Problem description.
Only a number is wanted: how many lines in the listing contain the word "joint"?

Entries.
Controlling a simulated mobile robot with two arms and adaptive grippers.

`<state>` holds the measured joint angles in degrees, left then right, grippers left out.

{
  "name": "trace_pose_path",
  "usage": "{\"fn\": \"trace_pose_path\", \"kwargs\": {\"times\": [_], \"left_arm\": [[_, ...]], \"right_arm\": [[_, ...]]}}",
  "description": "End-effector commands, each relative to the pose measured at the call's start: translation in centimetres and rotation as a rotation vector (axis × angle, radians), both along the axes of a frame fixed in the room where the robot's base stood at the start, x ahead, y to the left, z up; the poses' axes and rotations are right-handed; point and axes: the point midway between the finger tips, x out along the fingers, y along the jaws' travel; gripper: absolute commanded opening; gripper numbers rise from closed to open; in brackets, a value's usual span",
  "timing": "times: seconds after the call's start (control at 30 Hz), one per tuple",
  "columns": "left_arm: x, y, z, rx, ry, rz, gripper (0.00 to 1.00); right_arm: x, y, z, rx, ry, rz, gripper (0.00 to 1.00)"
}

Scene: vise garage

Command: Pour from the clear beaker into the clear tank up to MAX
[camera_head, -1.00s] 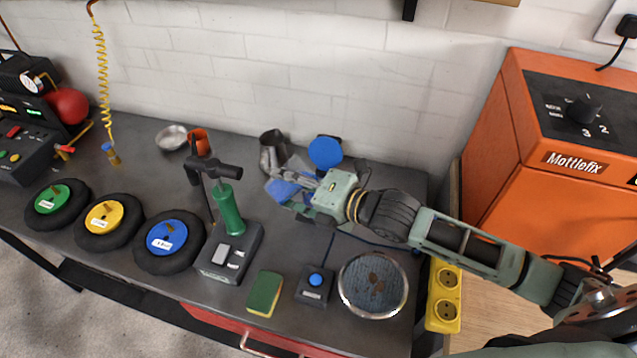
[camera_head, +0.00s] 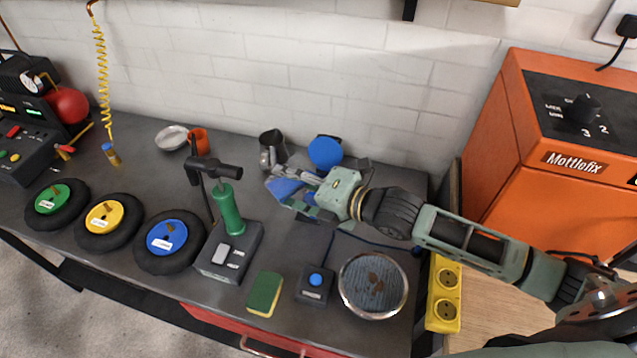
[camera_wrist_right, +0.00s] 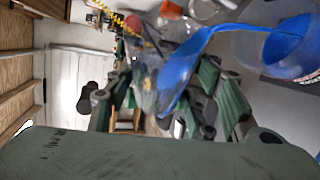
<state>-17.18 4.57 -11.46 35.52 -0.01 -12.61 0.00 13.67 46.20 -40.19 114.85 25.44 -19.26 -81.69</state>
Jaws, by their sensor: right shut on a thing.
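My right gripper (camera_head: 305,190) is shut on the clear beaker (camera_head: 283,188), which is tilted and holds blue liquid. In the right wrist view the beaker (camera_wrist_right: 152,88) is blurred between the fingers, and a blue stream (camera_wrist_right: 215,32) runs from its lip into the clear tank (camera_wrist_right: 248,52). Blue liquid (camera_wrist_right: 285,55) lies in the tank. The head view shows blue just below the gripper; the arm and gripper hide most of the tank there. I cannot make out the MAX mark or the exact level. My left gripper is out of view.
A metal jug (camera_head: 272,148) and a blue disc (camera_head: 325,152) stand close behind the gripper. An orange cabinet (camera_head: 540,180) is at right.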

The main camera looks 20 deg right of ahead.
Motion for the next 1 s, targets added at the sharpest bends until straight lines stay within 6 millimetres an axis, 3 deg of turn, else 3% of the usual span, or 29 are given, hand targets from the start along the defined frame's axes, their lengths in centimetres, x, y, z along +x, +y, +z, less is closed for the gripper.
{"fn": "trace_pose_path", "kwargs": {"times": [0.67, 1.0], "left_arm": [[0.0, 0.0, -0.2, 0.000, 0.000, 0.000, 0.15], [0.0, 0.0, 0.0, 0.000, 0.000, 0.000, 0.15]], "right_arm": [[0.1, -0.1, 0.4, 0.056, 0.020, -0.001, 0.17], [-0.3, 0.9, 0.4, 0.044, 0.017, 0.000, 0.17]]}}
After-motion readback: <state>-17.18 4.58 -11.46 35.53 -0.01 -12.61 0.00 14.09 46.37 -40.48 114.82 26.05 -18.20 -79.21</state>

==

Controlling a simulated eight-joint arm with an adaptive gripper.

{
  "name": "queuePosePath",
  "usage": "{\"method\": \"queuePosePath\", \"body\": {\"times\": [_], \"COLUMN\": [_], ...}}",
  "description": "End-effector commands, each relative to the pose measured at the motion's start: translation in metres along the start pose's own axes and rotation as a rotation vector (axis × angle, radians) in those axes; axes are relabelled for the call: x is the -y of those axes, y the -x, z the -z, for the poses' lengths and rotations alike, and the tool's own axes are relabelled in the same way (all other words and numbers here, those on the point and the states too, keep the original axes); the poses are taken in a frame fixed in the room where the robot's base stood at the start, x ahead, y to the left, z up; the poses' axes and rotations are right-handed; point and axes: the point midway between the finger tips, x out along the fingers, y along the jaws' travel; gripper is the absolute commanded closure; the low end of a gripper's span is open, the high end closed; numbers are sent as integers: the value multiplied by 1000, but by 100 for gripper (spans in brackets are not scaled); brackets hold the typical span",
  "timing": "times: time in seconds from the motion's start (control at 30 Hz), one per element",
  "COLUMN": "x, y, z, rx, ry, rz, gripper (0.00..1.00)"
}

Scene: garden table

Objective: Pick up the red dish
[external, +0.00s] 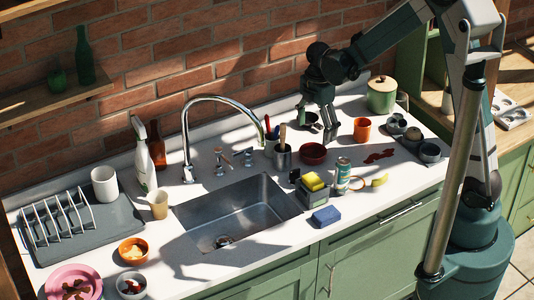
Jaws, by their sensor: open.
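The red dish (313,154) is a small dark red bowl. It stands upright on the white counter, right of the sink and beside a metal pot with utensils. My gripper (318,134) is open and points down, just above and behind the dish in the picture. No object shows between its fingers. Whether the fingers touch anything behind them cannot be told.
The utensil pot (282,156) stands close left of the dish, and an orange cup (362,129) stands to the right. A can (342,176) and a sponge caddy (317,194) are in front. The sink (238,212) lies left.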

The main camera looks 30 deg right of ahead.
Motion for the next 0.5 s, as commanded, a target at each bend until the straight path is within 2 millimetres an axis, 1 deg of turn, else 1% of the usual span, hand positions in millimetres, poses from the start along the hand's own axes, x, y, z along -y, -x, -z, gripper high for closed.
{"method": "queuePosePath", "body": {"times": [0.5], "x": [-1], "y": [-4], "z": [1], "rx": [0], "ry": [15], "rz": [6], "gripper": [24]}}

The response.
2